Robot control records
-.-.-
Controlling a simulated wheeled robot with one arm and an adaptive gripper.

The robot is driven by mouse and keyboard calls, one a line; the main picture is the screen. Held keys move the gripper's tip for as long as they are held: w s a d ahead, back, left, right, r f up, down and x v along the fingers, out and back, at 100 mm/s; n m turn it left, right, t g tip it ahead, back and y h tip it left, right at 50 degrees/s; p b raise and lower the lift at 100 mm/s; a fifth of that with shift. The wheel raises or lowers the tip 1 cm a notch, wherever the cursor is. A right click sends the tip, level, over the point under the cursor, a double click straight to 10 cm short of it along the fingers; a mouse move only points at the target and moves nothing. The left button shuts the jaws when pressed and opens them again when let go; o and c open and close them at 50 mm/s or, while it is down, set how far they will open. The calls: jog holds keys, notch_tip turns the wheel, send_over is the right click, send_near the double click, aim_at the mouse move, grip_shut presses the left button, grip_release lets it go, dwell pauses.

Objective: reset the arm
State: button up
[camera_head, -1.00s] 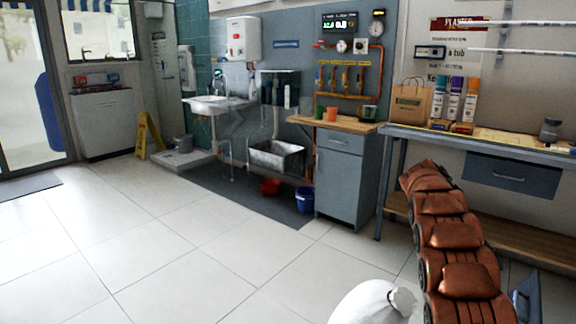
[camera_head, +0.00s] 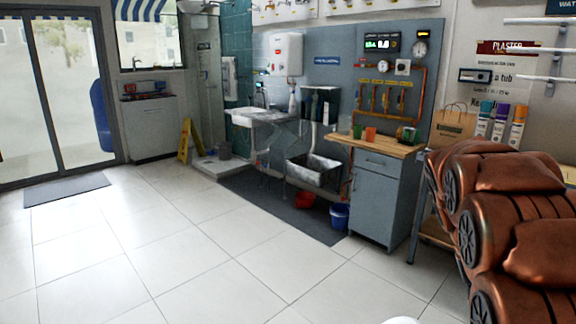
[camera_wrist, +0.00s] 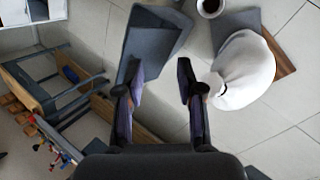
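My gripper (camera_wrist: 160,76) shows in the wrist view with its two dark fingers spread apart. Nothing is held between them; floor tiles show in the gap. A grey panel-like thing (camera_wrist: 155,38) lies beyond the left finger. My gripper is not visible in the head view.
A white sack (camera_wrist: 245,72) stands close right of the right finger. A shelved wooden bench (camera_wrist: 40,95) is at left. In the head view, a grey cabinet (camera_head: 378,200) and blue bucket (camera_head: 340,216) stand by the wall; the tiled floor (camera_head: 170,250) is open at left.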

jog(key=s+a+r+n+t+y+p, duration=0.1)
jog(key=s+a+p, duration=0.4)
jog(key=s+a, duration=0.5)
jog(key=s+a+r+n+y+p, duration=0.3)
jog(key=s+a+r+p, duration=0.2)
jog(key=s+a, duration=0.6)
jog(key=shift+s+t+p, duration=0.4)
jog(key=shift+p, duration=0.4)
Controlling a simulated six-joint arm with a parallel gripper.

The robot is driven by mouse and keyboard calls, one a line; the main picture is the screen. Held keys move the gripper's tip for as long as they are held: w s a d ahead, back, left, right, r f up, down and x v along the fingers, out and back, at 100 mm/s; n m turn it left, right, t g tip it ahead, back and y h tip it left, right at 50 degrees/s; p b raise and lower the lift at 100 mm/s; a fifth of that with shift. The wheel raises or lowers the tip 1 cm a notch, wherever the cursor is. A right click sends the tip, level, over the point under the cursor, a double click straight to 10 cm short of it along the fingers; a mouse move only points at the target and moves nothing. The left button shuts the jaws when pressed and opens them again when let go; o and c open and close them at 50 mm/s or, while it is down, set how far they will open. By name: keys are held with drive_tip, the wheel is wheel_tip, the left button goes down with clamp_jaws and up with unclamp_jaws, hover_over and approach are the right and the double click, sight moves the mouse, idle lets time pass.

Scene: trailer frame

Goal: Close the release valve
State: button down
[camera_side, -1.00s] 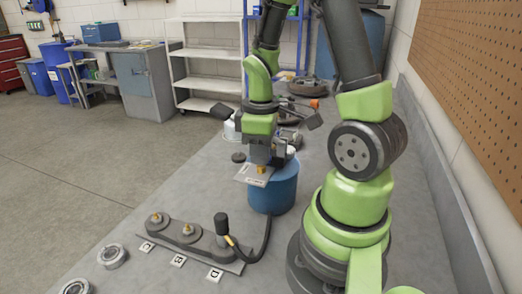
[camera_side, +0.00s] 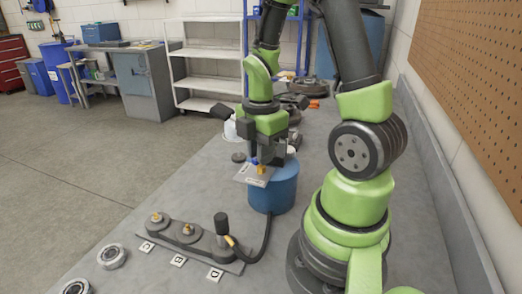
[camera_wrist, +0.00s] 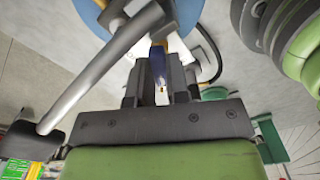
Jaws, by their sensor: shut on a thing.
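The release valve's small blue handle (camera_side: 254,161) shows at the top of the blue cylinder (camera_side: 275,192), beside a metal plate with a label (camera_side: 249,177). A brass fitting (camera_side: 262,170) sits by the plate. My gripper (camera_side: 256,156) points down over the cylinder and is shut on the blue handle. In the wrist view the blue handle (camera_wrist: 158,66) lies between the two dark fingers of my gripper (camera_wrist: 160,82). My fingers hide part of the valve, so its exact angle is hard to read.
A black hose (camera_side: 264,238) runs from the cylinder to a dark manifold (camera_side: 187,235) with lettered tags. Two round metal parts (camera_side: 111,256) lie at the front left. Dark round parts (camera_side: 293,101) lie behind my arm. The bench left of the cylinder is mostly clear.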

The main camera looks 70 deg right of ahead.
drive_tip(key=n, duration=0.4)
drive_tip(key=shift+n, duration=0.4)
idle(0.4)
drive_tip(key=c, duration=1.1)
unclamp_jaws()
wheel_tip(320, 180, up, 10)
-.-.-
What lines above run from the one with "State: button up" to the one with "[camera_head, +0.00s]"? Give them again exactly, ends included, and leave the pictures out.

Completed exercise:
State: button up
[camera_head, -1.00s] 
[camera_head, +0.00s] 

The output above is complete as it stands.